The prayer I uttered that afternoon was more than
desperate. It was an anguished supplication, shouted above the wind and the rain. It came from the depths of my soul. And there were no mental reservations this time. I was calling to my God, who alone could save us. The answer was immediate and miraculous; it was the second of the two divine miracles.
Strength surged back into my shoulders and arms. I slashed at the man-eating sharks with the oars. They wheeled as though about to attack. But I didn't care. I was rowing again. I was rowing and bending those aluminum oars against the white caps. I say it was I who was bending them. That isn't true. Of himself, Jim Whittaker couldn't have bent a pin.
As the raft rolled steadily through the foam I was not conscious of exerting any strength. Indeed, it was as though the oars were working automatically and my hands merely followed their motions. There were other hands than mine on those oars.
I am considered a good boatman and I am naturally strong. Yet today, fully recovered in strength, I would hesitate to tackle that stretch of water. Then, I was thoroughly exhausted and there were three weeks of thirst, hunger, and suffering behind me.
The rain was coming down in torrents. The sharks had doubled in number and appeared to be massing for the attack, whizzing past us and slashing at the oars.

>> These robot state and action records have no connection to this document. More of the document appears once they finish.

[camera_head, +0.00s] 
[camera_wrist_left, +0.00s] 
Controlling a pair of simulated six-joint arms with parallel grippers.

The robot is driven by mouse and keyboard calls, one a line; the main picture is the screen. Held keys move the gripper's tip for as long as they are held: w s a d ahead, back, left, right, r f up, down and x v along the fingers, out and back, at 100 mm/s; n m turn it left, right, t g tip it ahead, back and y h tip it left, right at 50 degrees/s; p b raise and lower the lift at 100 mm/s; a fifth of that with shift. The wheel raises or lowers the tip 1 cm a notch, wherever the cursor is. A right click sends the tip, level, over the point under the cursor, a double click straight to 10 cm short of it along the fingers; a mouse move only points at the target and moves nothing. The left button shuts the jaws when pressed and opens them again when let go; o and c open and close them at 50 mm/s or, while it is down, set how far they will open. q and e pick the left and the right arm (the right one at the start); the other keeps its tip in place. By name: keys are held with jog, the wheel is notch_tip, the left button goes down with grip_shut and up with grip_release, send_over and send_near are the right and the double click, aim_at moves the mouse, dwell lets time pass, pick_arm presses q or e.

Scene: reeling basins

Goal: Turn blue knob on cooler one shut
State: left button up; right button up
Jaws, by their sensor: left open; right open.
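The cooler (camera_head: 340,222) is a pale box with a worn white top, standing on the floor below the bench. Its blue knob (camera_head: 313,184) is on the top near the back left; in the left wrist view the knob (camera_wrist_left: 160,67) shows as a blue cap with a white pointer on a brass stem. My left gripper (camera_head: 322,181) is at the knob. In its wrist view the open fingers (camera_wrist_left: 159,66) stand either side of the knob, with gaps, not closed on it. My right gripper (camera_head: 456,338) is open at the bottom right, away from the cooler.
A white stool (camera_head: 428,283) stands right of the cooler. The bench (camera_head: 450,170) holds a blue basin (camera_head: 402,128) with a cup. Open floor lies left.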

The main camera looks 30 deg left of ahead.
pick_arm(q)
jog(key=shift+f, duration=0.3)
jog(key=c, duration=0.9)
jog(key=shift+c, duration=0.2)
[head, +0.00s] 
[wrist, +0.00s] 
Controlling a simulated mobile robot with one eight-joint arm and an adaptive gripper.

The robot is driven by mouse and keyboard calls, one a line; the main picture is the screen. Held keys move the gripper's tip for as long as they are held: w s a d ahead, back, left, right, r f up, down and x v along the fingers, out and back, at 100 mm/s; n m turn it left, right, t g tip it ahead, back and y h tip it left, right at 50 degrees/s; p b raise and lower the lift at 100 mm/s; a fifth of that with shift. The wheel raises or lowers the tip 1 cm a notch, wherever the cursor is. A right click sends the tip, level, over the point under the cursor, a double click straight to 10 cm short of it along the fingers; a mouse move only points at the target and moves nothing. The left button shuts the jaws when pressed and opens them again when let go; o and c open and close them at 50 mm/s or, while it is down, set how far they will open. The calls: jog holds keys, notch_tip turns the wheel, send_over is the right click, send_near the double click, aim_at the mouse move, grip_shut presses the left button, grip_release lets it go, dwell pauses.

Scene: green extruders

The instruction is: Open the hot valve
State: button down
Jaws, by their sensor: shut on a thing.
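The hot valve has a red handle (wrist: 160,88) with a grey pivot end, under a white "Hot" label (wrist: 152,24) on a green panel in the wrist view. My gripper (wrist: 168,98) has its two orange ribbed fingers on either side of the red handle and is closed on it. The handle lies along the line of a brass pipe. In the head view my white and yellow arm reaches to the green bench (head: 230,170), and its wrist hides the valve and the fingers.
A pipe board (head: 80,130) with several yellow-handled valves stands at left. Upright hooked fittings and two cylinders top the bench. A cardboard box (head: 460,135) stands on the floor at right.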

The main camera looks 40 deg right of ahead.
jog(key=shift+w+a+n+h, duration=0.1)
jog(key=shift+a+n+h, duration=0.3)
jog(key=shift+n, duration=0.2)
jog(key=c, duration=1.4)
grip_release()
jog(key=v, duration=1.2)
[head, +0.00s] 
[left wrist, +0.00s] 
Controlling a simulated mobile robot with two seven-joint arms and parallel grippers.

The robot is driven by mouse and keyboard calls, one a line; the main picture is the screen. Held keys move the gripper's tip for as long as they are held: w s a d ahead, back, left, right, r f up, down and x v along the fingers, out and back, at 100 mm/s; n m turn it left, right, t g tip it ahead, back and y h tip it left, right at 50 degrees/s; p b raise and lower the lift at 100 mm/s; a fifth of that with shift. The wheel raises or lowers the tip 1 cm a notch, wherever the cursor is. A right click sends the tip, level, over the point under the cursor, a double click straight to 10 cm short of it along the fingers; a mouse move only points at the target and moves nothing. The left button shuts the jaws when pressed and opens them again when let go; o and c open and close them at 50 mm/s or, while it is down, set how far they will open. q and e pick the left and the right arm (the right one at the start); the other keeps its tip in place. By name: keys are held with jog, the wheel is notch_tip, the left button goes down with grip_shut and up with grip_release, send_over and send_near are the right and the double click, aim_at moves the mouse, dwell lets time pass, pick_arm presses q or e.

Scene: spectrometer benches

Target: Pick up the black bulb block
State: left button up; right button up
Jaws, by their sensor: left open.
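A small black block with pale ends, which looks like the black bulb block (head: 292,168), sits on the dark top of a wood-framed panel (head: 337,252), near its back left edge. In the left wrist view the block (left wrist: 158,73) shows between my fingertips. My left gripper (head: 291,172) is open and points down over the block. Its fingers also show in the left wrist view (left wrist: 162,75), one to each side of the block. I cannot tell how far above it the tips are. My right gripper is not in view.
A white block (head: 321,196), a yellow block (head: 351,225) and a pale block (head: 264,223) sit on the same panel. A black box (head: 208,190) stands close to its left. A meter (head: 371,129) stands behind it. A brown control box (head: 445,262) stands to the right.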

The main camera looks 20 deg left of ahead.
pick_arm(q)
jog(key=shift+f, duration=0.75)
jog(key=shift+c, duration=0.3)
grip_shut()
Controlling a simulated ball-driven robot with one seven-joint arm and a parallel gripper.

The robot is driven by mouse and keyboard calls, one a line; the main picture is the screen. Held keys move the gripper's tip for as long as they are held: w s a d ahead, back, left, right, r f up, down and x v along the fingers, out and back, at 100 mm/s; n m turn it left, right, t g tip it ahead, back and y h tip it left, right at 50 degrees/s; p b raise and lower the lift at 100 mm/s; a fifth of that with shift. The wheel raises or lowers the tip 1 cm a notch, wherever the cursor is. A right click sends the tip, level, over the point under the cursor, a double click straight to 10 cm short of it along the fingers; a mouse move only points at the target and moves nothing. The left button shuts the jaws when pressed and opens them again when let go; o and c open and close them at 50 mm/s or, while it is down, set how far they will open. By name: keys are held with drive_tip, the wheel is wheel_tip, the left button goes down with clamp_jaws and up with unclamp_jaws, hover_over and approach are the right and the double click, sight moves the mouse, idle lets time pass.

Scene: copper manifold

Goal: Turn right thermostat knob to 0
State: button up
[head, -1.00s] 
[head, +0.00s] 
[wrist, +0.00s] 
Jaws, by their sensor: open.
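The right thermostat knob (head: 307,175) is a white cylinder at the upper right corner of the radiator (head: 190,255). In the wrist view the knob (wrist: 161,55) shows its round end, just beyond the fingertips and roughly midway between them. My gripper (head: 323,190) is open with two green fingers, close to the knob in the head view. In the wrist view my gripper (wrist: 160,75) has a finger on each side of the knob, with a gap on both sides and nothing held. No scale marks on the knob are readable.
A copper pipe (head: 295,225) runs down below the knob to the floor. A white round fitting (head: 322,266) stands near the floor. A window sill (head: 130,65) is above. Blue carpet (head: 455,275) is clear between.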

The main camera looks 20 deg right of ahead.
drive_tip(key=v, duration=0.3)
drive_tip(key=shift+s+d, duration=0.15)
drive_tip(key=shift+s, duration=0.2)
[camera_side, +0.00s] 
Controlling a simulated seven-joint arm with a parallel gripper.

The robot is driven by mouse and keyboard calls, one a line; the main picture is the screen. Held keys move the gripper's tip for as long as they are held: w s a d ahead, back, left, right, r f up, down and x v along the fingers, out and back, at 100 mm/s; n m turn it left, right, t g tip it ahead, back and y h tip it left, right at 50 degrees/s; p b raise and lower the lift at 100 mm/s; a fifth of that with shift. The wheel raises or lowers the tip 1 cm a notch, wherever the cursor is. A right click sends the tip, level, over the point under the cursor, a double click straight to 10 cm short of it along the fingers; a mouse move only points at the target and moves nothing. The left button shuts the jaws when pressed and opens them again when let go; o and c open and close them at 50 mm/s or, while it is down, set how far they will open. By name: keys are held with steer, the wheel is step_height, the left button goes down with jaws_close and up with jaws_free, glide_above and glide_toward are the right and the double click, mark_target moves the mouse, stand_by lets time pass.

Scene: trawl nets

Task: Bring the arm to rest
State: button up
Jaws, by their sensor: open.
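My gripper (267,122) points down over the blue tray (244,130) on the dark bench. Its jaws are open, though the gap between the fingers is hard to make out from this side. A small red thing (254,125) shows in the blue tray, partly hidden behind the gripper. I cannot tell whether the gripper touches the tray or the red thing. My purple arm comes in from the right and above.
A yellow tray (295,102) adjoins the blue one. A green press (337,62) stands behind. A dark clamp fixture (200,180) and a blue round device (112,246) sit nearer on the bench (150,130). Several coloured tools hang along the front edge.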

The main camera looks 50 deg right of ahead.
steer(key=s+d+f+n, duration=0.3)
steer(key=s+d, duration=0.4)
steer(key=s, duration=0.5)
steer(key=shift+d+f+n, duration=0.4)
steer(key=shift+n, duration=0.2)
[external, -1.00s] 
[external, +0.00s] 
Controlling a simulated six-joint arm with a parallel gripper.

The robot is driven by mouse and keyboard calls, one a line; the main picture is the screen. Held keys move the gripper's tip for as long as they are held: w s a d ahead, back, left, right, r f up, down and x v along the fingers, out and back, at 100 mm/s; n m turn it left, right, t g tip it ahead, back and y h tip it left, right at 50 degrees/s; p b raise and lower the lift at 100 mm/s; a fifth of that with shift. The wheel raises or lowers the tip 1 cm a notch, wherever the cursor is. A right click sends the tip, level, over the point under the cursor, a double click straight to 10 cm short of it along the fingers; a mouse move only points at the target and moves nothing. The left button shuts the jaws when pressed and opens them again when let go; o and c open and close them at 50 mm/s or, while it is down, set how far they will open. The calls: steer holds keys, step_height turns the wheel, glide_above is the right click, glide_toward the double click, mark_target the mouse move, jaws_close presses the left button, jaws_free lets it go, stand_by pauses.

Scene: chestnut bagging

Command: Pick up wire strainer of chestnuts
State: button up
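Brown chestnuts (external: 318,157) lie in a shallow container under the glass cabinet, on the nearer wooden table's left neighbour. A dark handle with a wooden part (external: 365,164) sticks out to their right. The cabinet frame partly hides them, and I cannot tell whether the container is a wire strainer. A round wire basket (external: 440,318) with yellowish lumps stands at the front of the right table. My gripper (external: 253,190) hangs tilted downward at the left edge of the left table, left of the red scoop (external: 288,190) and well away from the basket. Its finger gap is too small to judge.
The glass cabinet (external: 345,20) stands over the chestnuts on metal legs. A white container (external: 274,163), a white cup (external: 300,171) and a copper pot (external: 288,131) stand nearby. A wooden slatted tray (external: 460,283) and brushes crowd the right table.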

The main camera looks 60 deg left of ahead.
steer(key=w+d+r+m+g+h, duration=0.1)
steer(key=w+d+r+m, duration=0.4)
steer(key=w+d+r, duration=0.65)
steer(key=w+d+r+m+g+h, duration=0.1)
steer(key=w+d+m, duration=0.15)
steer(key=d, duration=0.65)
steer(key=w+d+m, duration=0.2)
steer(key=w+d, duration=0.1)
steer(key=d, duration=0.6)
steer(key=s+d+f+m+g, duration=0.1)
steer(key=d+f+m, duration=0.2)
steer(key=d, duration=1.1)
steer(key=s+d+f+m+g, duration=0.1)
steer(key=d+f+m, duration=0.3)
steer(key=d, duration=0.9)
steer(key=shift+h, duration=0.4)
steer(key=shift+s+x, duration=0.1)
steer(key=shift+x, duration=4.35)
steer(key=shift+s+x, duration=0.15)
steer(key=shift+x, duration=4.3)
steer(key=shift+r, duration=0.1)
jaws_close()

Yet as steadily as though drawn by a cable attached to a steam winch on shore we moved through the treacherous surface, amid the sharks, and in the face of a buffeting rain squall. It was the second miracle and I recognized it for what it was.
As we neared the foam that marked the reef we faced a new danger. The ebb was not quite over yet and with the rollers coming in the sharp coral might easily puncture the raft air chambers.
Johnny DeAngelis lay across the bow, pulling and
guiding with his hands. Using the lift given us by the swells, we inched the vulnerable rubber boat across the reef and into the calmer water beyond.
The miraculous strength that had come to me out there in the storm sustained me until our bow grounded soundlessly. It was our first solid land in three weeks. The time was 2 PM of November 11th, 1942.